Schneider, who is awaiting sentencing in federal court next month, gave the IRS a client roster as part of a plea deal.
Bullock paid $100,000 for tax and legal advice for the purchase of an offshore bank, Schneider told the Times. Crosby confirmed that a payment to Schneider was made but said he couldn’t recall the amount.
Crosby said Bullock’s father, John, saw an advertisement promoting Schneider’s tax shelter advice in an in-flight airline magazine in 1996. Intrigued, the Bullocks paid to have Schneider fly from Vancouver to New Orleans to meet Crosby and explain how his system worked, Crosby said.
The gist of Schneider’s claim was this: People could buy an offshore “shell” bank — one without any real depositors or business activity — and have it “owned” on paper by a foreign person or entity.
The U.S. investor could then use the bank to accumulate investment income without having to pay U.S. taxes on the money.
During the visit, Crosby said he asked Schneider whether he could cite any court precedents or legal opinions that would establish the shelter as legitimate.
Schneider referred Crosby to a Los Angeles lawyer, who charged a fee for an opinion letter that was supposed to detail how the offshore arrangement would stand up in tax court.
The letter was riddled with caveats, Crosby said, so he sent it back to the lawyer with questions and revisions. He said the attorney never addressed the issues he raised.

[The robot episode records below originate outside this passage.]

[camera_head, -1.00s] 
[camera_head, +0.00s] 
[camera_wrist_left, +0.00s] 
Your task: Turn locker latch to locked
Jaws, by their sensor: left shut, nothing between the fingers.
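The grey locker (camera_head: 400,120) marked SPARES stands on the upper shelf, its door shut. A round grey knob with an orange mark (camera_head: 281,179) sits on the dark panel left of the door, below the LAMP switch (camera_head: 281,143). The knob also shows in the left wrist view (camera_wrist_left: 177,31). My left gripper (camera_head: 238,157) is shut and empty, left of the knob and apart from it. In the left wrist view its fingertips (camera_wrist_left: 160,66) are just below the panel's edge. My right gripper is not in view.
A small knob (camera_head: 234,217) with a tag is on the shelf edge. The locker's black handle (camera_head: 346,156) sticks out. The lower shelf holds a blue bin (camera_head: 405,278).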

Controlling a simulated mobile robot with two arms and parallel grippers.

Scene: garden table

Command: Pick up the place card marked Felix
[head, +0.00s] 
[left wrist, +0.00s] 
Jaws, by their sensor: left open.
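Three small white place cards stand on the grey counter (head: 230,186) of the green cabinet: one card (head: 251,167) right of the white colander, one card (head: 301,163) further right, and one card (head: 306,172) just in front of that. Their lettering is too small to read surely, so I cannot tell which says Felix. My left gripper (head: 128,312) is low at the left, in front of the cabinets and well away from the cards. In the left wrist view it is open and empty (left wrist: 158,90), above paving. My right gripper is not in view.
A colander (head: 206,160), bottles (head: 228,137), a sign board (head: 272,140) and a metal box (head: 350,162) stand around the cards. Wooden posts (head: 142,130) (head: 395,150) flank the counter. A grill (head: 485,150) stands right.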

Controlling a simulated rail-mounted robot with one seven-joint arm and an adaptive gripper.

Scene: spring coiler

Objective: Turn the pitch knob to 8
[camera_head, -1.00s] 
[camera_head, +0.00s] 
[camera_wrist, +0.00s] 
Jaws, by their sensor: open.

Meanwhile, Crosby said, Schneider was pushing him and John Bullock to persuade Sandra Bullock to buy United International Bank Inc., a shell bank in the Cayman Islands, where the tax laws are as accommodating as the sun.
Crosby said he didn’t remember whether the purchase was completed. Schneider said it was. In any event, Crosby said, Bullock never put any money into the bank.

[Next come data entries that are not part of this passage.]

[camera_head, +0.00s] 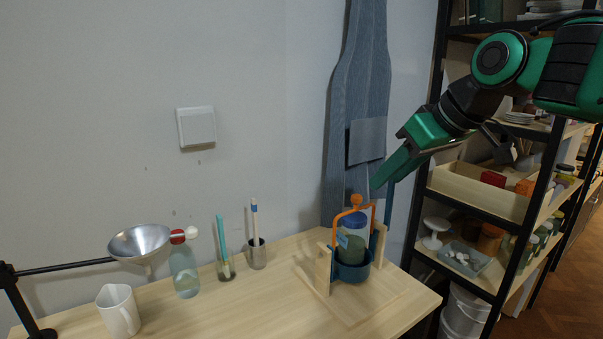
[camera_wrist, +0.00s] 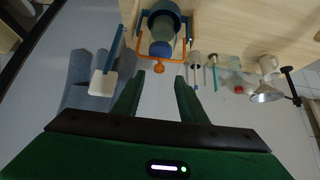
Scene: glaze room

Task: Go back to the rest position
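My gripper (camera_head: 382,178) is raised in front of the wall and apron, above and right of the orange-handled holder. In the wrist view my gripper (camera_wrist: 159,78) has its two green fingers apart, with nothing held between them. The holder's orange handle (camera_head: 355,200) has a round knob on top. The handle also shows in the wrist view (camera_wrist: 184,51), beyond the fingertips. Under it, a greenish jar with a blue lid (camera_head: 354,221) sits upright in a dark blue cup (camera_head: 350,271) between wooden posts on a board.
The table (camera_head: 255,305) also holds a white jug (camera_head: 119,311), a red-capped bottle (camera_head: 184,268), two brush pots and a metal funnel (camera_head: 140,242) on a stand. A denim apron (camera_head: 355,80) hangs behind my gripper. A loaded black-framed shelf (camera_head: 470,210) stands at the right.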

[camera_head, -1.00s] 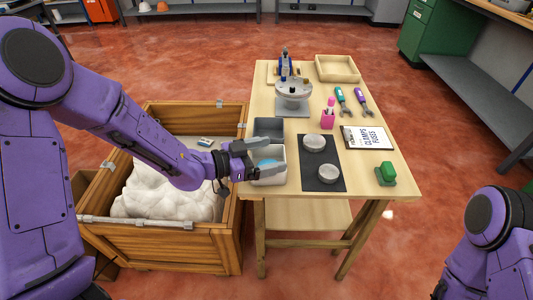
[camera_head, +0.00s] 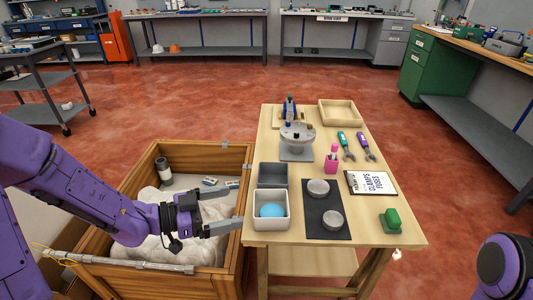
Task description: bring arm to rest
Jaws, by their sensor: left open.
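My left arm comes in from the left over the wooden crate (camera_head: 185,283). Its gripper (camera_head: 236,206) is open and empty, just left of the white bin (camera_head: 270,224) on the table's left edge. A blue ball-like piece (camera_head: 271,211) lies in that white bin. Only part of my right arm shows at the lower right edge; its gripper is out of view.
On the wooden table (camera_head: 385,172) stand a grey bin (camera_head: 272,170), a black mat (camera_head: 325,200) with two round grey pieces, a clipboard (camera_head: 371,182), a green block (camera_head: 391,219), a pink holder (camera_head: 331,160), a round fixture (camera_head: 297,137) and a wooden tray (camera_head: 339,112).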

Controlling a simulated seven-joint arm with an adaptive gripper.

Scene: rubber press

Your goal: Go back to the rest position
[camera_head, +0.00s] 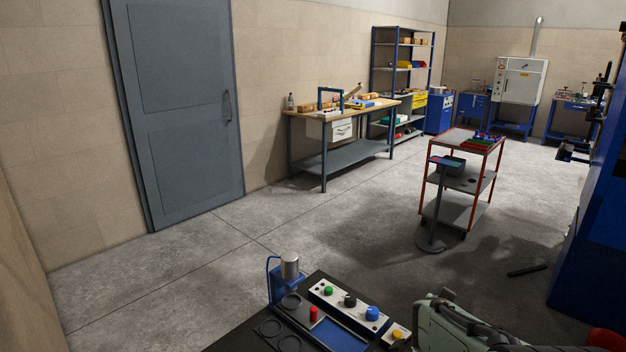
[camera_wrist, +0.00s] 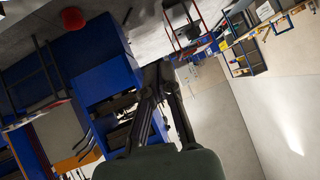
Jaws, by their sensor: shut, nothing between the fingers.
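My gripper (camera_wrist: 160,75) shows in the wrist view, with its two dark fingers closed together at the tips and nothing between them. It points out into the open room, apart from any object. In the head view my arm shows at the bottom right, a pale green-grey link beside the black bench. My gripper's fingertips cannot be made out there.
A black bench (camera_head: 246,338) at the bottom holds a control panel (camera_head: 330,296) with coloured knobs and a metal cylinder (camera_head: 289,266). A blue machine (camera_head: 590,250) stands at the right. A red-framed cart (camera_head: 460,183) stands mid-room. The floor at left is clear.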

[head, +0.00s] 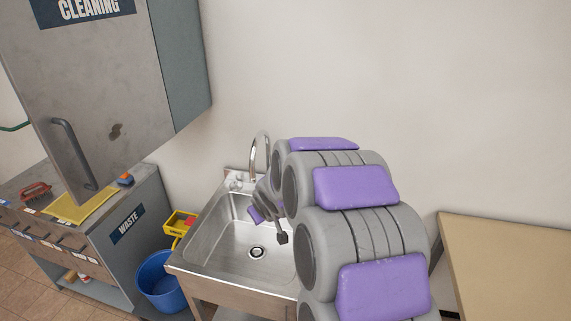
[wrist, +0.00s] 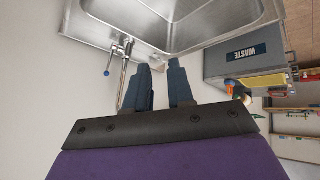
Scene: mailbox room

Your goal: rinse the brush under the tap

He said the only money that went into the deal was to pay legal fees and to complete paperwork. The various discussions and negotiations took place over six months in 1996-97, he said.
Crosby said Sandra Bullock never dealt with Schneider directly, but only through her father or her lawyers.
“Things like this were floating around, Crosby said. “You’d hear about them and check it out. But this one never passed the smell test. Sandra would never do anything to tarnish her reputation. I am personally angry at Mr. Schneider for dragging her name into this, when we saw through it from the beginning.”